→ **Task brief**: Nothing should be output except the lines from the one containing "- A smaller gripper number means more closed" through the one containing "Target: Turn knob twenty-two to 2", both ends included, each repeated exactly.

→ **Excerpted data**:
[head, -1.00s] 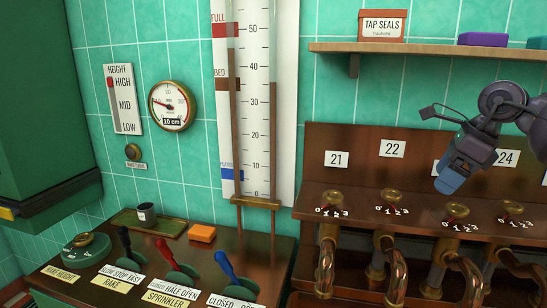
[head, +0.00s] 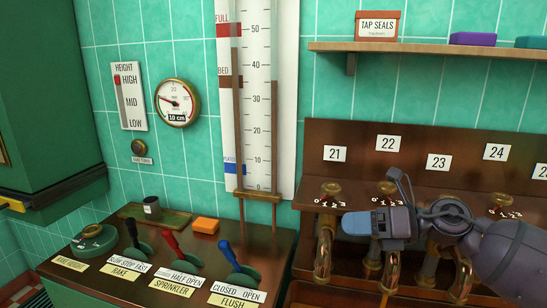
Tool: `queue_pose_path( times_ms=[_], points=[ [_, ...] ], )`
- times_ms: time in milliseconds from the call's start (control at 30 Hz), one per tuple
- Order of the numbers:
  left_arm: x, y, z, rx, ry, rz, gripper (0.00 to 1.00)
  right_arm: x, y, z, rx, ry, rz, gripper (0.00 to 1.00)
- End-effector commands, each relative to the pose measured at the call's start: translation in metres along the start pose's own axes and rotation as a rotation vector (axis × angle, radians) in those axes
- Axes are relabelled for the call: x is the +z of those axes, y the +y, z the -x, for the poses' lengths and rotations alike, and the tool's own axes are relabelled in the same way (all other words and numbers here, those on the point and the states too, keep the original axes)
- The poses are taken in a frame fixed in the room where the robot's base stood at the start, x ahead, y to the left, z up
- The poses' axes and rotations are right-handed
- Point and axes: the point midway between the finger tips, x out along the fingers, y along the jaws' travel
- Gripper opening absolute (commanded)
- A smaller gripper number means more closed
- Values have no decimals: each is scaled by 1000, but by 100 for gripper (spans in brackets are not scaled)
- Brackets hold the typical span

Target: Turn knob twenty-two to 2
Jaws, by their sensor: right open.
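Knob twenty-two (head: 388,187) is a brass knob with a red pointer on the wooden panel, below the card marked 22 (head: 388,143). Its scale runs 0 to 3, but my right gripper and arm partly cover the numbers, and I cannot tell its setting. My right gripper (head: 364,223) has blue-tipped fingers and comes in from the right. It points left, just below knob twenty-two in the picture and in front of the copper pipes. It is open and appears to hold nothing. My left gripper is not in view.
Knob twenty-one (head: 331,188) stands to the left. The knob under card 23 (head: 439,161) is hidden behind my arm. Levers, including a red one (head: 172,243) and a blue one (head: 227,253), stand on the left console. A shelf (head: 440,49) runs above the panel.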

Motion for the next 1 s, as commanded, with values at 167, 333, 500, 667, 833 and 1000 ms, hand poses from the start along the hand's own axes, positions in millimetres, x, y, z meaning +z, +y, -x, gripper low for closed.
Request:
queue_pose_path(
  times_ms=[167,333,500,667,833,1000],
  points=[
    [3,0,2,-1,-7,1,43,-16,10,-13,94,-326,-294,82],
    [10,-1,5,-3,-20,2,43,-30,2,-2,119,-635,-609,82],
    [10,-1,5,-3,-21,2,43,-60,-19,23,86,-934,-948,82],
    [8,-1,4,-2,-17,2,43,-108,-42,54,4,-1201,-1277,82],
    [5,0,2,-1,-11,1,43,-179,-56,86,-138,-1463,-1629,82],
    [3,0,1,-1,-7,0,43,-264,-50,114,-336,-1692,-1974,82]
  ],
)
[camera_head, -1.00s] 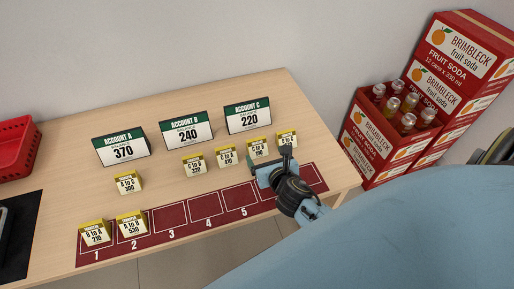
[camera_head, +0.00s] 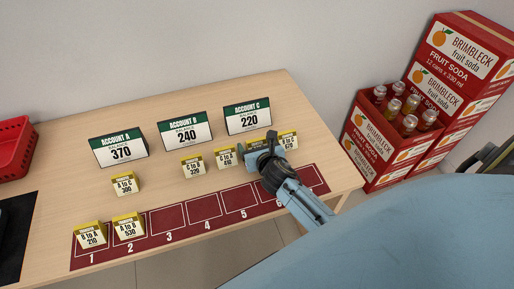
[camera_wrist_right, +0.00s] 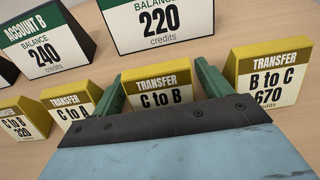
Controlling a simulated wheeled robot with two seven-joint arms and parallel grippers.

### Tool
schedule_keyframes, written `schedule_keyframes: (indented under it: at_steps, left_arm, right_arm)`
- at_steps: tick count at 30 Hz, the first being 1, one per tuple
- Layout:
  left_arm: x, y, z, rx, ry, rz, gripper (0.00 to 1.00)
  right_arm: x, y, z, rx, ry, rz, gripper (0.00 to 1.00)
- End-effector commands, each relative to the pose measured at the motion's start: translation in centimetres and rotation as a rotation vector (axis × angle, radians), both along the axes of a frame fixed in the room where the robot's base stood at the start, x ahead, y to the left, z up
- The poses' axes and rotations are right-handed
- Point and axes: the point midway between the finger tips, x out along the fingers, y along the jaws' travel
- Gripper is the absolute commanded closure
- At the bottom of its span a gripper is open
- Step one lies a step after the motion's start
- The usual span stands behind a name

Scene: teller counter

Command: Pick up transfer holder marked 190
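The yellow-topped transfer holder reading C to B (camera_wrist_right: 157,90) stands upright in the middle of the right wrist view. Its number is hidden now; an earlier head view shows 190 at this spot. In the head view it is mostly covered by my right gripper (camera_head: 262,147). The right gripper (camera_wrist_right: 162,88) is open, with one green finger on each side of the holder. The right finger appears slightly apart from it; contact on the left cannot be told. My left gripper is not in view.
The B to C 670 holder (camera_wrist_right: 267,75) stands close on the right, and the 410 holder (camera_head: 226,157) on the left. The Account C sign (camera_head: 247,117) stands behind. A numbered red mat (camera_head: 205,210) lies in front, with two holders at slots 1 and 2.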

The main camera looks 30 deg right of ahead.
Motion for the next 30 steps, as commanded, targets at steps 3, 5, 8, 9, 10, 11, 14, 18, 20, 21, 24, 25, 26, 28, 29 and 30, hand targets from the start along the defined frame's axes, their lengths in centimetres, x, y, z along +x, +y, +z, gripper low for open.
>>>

→ **Exercise answer**:
- A smaller gripper number means more closed
- Values have no decimals: each is scaled by 1000, but by 100 for gripper (spans in brackets are not scaled)
- Brackets hold the typical span

Target: Turn knob twenty-two to 2

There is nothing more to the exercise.